I’ll take your quote

Software serves creative needs, development it’s not creative itself, it’s just functional. - K. Vaher

and use it. So when some of my fellow Developers cross me, I’ll tell them to shut it, because they’re “just functional”, like a cogwheel in a big machine called the World.

Parting words

It’s a passionate topic of discussion. I tried to argument my reasons as best as I could and if it appeared that I only ever argued for the sake of arguing - it’s not so.

There are merits in using no frameworks, there are compromises to be made between idealism and getting things done. Different people have different understandings of what’s good and why - and it should be so for if there were no disagreement, we’d be a hive.

Thank you for being a worthy opponent on the bloody arena of one of the most violent wars since Linux vs. Windows.

Kristo Vaher

Alright, for starters, frameworks vs no frameworks is not the bloodiest war since Linux vs Windows. It really is not. I absolutely love web development frameworks. I both like the heavy-handed things like Zend, which I studied when I was a young developer because everybody said it was ‘the thing’. I later on loved the speed of Codeigniter and then Kohana, which I think is by far the best framework for website development out there. And I love Wordpress since even a beginner can set up quality website with custom needs there with little problems without sacrificing potential.

Creativity Before Coding

But writing code is not a creative process. You misunderstood my point there. You should never write code out of thin air. You need to have the idea of the system and its components already in your head before writing first lines of code. You should know what is the workflow of registration system, what needs the client has and what the end system has to be able to do while at the same time staying within development budget, which is very restricted in majority of projects I’ve taken part of.

The creative process of software development happens before writing a single line of code. Being able to write beautiful functions and classes or having source code that looks so pretty that you’d want to make babies with it is not the goal. A developer has a duty to realize the development plan as well as possible, but ‘writing code’ itself is not creative. You can solve the same problem multiple ways and since the end user is unable to tell the difference, it’s not a creative process since it does not benefit from being one.

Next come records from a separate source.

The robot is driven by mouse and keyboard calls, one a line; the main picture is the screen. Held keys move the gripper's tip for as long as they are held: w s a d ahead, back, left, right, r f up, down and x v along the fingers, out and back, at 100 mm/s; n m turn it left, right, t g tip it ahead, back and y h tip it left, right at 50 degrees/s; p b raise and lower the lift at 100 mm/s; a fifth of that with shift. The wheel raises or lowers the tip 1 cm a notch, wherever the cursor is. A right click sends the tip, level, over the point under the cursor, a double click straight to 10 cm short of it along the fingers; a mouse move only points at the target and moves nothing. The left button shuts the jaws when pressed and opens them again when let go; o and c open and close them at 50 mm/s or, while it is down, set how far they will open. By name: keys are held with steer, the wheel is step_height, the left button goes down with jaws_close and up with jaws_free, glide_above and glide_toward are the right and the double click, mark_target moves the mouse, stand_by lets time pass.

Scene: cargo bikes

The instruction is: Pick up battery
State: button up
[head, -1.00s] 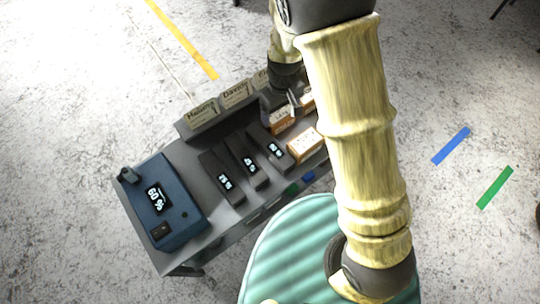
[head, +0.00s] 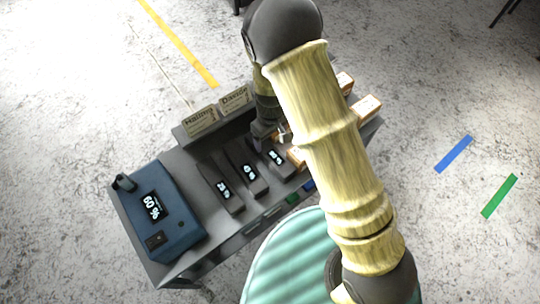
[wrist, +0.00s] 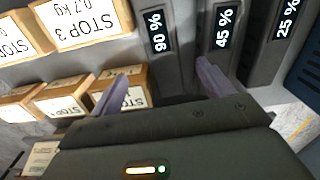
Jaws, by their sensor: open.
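Three dark batteries with lit displays lie side by side on a grey table (head: 240,236). In the head view the 25 % battery (head: 222,190) is leftmost, then the 45 % one (head: 247,175), then the 90 % one (head: 276,160). My gripper (head: 268,140) is at the far end of the 90 % battery. In the wrist view my open gripper (wrist: 165,82) has one finger on each side of that battery's line. Whether the fingers are down around it, I cannot tell.
A blue unit (head: 165,215) showing 60 % stands at the table's left. Labelled boxes (wrist: 80,20) sit beside the 90 % battery, and more (wrist: 65,100) stand near my left finger. Name cards (head: 200,120) line the back edge. A ribbed teal surface (head: 290,260) is in front.

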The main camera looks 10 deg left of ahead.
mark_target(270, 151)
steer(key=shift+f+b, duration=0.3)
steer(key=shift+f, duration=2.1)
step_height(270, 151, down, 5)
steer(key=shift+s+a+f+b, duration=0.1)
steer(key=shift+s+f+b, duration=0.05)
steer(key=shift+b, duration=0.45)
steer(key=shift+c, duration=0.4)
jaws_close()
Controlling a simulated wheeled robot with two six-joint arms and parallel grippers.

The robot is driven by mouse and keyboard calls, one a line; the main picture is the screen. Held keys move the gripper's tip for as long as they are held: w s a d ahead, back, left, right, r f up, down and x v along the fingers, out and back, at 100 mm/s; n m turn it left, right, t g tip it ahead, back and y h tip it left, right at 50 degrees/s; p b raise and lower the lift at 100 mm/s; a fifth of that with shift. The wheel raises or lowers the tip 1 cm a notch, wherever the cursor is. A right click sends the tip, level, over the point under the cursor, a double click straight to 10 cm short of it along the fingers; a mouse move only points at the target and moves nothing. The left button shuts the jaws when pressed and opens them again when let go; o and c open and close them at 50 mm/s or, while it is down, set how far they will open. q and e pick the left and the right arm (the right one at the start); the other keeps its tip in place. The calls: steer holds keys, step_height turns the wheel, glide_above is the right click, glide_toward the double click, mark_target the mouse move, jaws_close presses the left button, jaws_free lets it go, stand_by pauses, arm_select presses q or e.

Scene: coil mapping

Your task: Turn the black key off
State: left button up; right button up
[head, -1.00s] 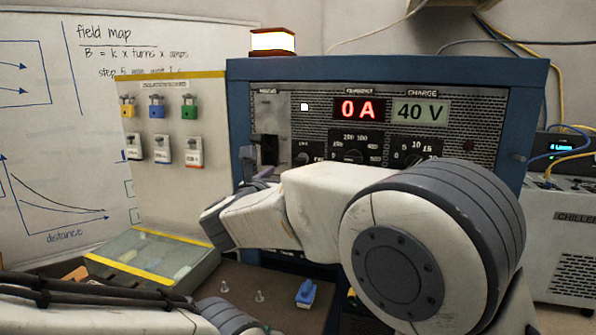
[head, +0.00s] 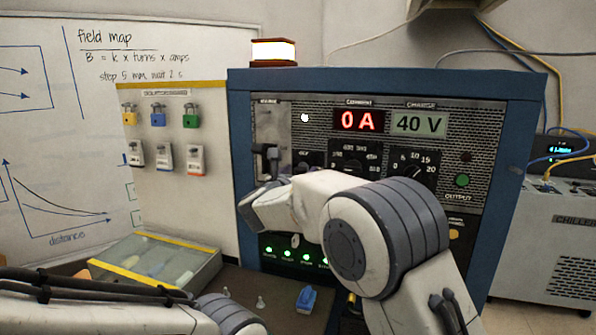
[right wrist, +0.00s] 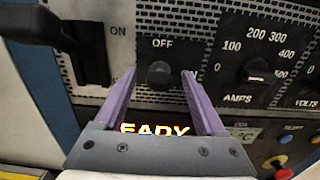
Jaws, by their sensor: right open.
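The black key (right wrist: 160,74) sits on a dark plate under the printed word OFF on the cabinet front. Its exact turn angle is hard to tell. In the right wrist view my right gripper (right wrist: 158,77) is open, with purple fingers pointing at the panel, one on each side of the key. The fingers look apart from it; their depth is unclear. In the head view the key's dark plate (head: 307,160) shows just above my right arm, and the right fingertips are hidden. My left arm crosses the lower left; its gripper does not show.
A black lever (head: 271,156) is left of the key, and the amps dial (head: 353,162) is right of it. Displays read 0 A (head: 361,121) and 40 V (head: 419,123). The lamp (head: 273,50) glows. A clear-lidded box (head: 157,262) and a blue padlock (head: 306,298) lie in front.

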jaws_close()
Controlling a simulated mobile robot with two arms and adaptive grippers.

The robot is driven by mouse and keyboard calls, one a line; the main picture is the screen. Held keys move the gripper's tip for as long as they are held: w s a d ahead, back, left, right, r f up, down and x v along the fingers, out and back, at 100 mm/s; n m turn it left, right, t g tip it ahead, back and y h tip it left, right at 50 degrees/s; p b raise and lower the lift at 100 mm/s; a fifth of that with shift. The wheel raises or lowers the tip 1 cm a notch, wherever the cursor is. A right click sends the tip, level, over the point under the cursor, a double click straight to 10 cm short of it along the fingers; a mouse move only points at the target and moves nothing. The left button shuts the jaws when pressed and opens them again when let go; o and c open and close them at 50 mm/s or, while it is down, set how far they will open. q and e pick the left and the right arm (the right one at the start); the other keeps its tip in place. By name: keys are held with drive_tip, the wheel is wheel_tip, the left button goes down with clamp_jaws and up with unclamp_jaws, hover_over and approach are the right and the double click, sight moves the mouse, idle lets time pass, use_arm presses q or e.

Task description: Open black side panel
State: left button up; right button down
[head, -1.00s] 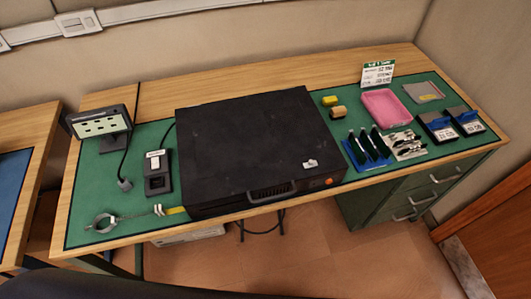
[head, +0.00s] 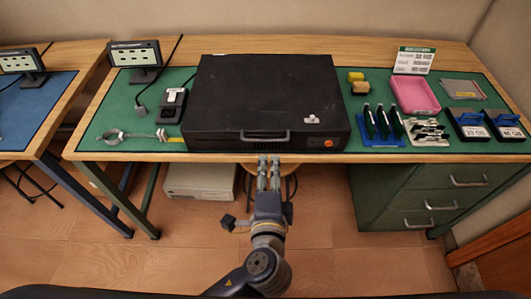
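A large flat black case with a dark top panel (head: 265,90) lies on the green mat of the desk. A grey handle (head: 264,136) sits on its front face, with an orange button (head: 328,143) to the right of it. My left gripper (head: 269,161) is just in front of the case, at the desk's front edge and slightly below the handle. Its two fingers point at the case with a narrow gap between them and nothing visible in it. I cannot tell whether the fingertips touch anything. My right gripper is not in view.
Left of the case are a small screen (head: 135,56), a black device (head: 172,103) and a wrist strap (head: 113,136). Right of it are a pink tray (head: 414,95), tools on a blue holder (head: 380,125) and blue-black boxes (head: 472,124). Green drawers (head: 430,195) stand below. A stool is under the desk.

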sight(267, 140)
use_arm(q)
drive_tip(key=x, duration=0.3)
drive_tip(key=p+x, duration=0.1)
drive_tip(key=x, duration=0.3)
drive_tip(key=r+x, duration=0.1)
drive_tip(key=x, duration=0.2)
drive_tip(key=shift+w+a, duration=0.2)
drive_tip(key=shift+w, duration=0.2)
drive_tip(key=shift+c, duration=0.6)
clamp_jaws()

This is the big difference between a software developer and a programmer. Most of the developers that have gone through in my company have been just programmers. They are not creative, they are functional. They know how to solve problems or build modules and they are working on something that has already been designed. Some programmers dabble more into designing the whole system and paying attention to usability, but it is rare. Those that do, dabble into software design, which is indeed a creative process.

Development in Reality

As for agile development, let’s speak again in a few years time when you’ve tried to implement it in a small company in numerous client projects without wanting to blow your brains out with a shotgun loaded with dynamite. In the end of the day it is all about the budget and agile development costs more time and money 90% of the time. There are projects where this is possible, but very few companies are willing to invest in it and even fewer clients are willing to pay for it. You have to compromise. If you have to test out and confirm every feature as it’s being implemented you either have to do multiple projects at the same time or just have a client who is willing to pay a lot of money, which is very rare in Estonia in current economy.

I totally agree with your idealized vision of software development, but it is vision of software evangelists. In reality it is just not possible. There’s not a single system developed that has not compromised bigtime. Facebook is being refactored even today and it is very slow to release features. Twitter refactored large parts of itself last year and is - in general - a really simplistic system. Even Google is known for refactoring (and sometimes breaking) even its own systems and they are known for writing some of the most ‘beautiful’ code out there. Hacks are nature of software development since getting the feature out in working condition is more important than how good it looks inside. And all of those systems share one very important need for well defined and documented API.

This returns to the point of if you are making something large, you have to design it without putting much weight on frameworks unless you are able to completely strip it to its bones and only use the essentials that are not hindrance on the end product. In general, if you begin designing something that might have thousands of active users at the same time, you really have to start from the clean sheet and then speed up the process of development by refactoring classes and methods from your pre-existing libraries. It’s not the framework that developer uses that makes them valuable, but the tools they have gathered over the years. In my own example, I have an external encrypted hard drive that contains hundreds of code examples, classes and open source packages for any need that might arise without needing me to implement an entire framework.

Speed and computing power is of critical importance no matter how much computing power you have available. Worst thing that can happen to a system is to become popular and not be able to keep things running. Facebook won the battle of social networking because it implemented gradual releases in different parts of America and then later on in the world, while the big competitor Friendster attempted to bite too much at the same time and suffered with downtimes and slow service. Twitter would never have become what it is today had it suddenly developed problems with performance. While it is true that just buying more computing power could solve that problem, with large systems a more optimized and lean code can save a lot of money.

When to Use What

And since API’s (which are a must for any public system that isn’t just a website or e-shop these days) benefit strongly from being just as lean, frameworks just are not good enough.

And people speaking of MVC or other software development patterns in a way as if they need a framework to be implemented perhaps have not designed MVC system themselves, because the concept behind MVC is relatively simple and can be set up by less than couple hundred lines of code with all the basics a system might need.

I strongly recommend frameworks for developing websites and e-shops and simpler info systems and I most certainly recommend studying how frameworks function since that may give better insight into MVC and other patterns than tutorials. But if speed is important you are better off implementing refactored functions and classes and build the system from ground up.

As a sidenote, in Apple vs Android battles this is also very evident. While Android is a much more flexible system than iOS, iOS implements better native code simply because of being written in Objective-C. iOS app’s are simply more smooth and faster. Java is also compiled, but it is quite bloated (and there’s a reason why Java frameworks are really not that well known), if not the most bloated system out there.

Parting Thoughts

So, to summarize.. There are compromises to both sides, but the choice of going one way or another should depend entirely on the project. Of course once that decision is made, the entire team should work in unison and if project implements a framework, its standards should be followed by the entire team.

There is no right or wrong answer, but I know that if I am given a choice between two systems that are functionally exactly the same, I will prefer the faster one.